The Bible Made Impossible

Bible Nerd Alert — Some heady thoughts regarding…

Smith, Christian. The Bible Made Impossible: Why Biblicism is Not a Truly Evangelical Reading of Scripture. Grand Rapids, MI: Brazos Press, 2012.

In Part 1 of the book—comprising the first four chapters—Smith, a Harvard University sociology professor, does an excellent job explaining biblicism and its “impossibility” in light of the 2000 years of “pervasive interpretive pluralism.”

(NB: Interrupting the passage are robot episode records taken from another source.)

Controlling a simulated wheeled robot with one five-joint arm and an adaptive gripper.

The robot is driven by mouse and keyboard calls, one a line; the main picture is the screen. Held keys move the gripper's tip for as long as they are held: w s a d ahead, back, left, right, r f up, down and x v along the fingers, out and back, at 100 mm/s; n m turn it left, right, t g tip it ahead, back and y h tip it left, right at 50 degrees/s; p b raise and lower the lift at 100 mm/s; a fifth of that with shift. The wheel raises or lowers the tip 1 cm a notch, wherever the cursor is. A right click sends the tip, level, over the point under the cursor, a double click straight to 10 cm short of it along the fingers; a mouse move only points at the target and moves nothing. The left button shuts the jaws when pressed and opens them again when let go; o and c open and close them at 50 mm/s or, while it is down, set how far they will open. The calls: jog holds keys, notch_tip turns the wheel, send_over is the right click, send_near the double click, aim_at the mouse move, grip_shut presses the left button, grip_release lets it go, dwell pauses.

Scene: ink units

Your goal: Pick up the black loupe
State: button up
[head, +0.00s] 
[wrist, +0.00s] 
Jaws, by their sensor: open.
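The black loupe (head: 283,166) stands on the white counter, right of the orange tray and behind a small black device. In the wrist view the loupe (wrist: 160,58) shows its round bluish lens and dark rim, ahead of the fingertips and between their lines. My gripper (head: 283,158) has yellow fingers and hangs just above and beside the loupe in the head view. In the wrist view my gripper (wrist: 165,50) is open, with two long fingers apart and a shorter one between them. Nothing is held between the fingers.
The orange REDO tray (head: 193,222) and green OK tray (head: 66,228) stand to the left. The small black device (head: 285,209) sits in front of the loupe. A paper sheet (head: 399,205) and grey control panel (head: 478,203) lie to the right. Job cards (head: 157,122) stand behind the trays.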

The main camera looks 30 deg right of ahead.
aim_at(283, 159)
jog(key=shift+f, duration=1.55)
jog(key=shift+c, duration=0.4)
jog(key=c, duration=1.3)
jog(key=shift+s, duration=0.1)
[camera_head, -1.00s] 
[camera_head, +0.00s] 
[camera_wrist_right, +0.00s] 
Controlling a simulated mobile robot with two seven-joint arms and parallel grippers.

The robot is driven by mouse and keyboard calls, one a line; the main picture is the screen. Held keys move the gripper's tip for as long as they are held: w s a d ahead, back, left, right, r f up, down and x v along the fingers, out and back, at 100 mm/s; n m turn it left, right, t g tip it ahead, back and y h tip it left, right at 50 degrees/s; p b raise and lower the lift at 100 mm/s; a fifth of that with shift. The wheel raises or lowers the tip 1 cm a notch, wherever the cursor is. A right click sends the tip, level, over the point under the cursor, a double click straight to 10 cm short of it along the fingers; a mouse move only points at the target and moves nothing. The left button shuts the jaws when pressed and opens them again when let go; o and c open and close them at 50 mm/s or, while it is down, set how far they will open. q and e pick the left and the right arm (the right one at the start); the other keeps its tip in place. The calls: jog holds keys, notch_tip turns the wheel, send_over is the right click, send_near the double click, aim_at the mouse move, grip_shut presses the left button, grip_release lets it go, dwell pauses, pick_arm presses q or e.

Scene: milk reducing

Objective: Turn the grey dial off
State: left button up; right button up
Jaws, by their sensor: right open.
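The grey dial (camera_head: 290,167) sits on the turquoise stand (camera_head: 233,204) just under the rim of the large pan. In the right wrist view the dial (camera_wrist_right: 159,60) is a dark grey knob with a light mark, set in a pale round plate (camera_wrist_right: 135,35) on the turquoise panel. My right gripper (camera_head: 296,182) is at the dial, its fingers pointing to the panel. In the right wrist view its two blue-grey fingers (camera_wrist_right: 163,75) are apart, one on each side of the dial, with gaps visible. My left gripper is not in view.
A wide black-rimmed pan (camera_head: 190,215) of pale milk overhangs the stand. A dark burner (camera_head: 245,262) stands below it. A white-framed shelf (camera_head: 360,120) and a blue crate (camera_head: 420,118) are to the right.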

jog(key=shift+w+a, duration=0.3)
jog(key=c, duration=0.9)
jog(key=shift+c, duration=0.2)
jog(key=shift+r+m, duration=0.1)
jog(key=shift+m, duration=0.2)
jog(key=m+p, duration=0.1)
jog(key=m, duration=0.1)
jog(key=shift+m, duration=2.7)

But then comes Part 2—and especially Chapter 5: “The Christocentric Hermeneutical Key.” What little hair I have left was being threatened by Smith’s insistence that the Bible (here referring to the 66-book Protestant Bible), “[in] its entirety and in all its parts it is nothing but this witness of Christ, his life, his death, and his resurrection” (here quoting Bonhoeffer). Smith acknowledges that “the view recommended here is a decidedly and unapologetically Christ-centered approach to scripture,” and thus he affirms that “Scripture’s internal unity or harmony…derives from its central purpose in divine revelation of telling us about Jesus Christ.” He goes on to state (here quoting Stott), “Whenever we read the Bible, we must look for Christ. And we must go on looking until we see and until we believe.” Of scripture, Smith says, “What holds it together is the reality of Christ himself, the living, eternal Son through whom God reconciles the world to himself in love.”

Referring specifically to the Christian Old Testament Smith states that “Christ is the deeper sense of the Old Testament—at times more obvious than others—in whom the Old Testament drama as a whole finds it ultimate goal or telos…” because “Jesus Christ is the true and final Word of God, in relation to whom scripture is God’s secondary, written word of witness and testimony. …[and] that before and above the Bible as God’s written word stands Jesus Christ, who is God’s living Word and ultimate and final self-revelation.” In fact, Smith boldly asserts that “the Bible did not and could not exist or have any meaning without the higher, truer, more final Word of God, Jesus Christ. … To argue that our only lifeline to God is the Bible is way off base. It also fails to recognize the many ways we know about and simply know Jesus Christ.”

I would maintain, however, that the ONLY way we know anything about Jesus, his life, his teachings, his death and claims to his resurrection and his purported claims to being divine, is primarily through that portion of the Christian Scriptures we call “the Gospels.” Apart from the testimony and claims made by the authors of these texts, we would know precious little about Jesus and virtually nothing of his life, teachings, resurrection and claims to being one with God. In fact, without the Christian writings no one would be able to read the Jewish Scriptures and come to the conviction that Jesus of Nazareth was THE Messiah, the Word become flesh, the only begotten of God, and thus, the Son of God.

Thus, those who choose to believe that Jesus is the Christ (Messiah), the Son of God, put their trust in the veracity, primarily (not secondarily), of the testimony of the early followers of Jesus as recorded in the Gospels, with the supporting testimony of the Epistles. Those who do not believe that Jesus is the Son of God do not accept the accuracy or historicity of many (or perhaps any) of the claims made by the authors of the NT texts.

Smith claims that the Christocentric reading of Scripture addresses or, at least, minimizes the problem of pervasive interpretive pluralism. However, I disagree. I know many who consciously or unconsciously read the Bible Christocentrically who nonetheless interpret huge portions of Scripture differently, not just in minor matters, but major. I would maintain that is because even those books of the Bible that directly witness to Jesus as the Christ, the Son of God, are also multivocal, polysemic and multivalent, and thus are open to different, and even contradictory, interpretations.

I see numerous flaws in the logic of a Christocentric reading of scripture—as espoused by the vast majority of conservative evangelical and fundamentalist Christians—especially as a reading into (eisegesis) Scripture of our presuppositions. Thus, I reject it as an adequate solution to, or convincing refutation of, the challenge of Scripture’s basic persistent characteristic of being polyphonic (multivocal).

I have numerous other thoughts—which I may post in future articles—about this fashionable, and thus prevalent, hermeneutical lens, espoused by evangelical and fundamentalist Christian scholars and clergy, which I find logically flawed and hermeneutically inadequate.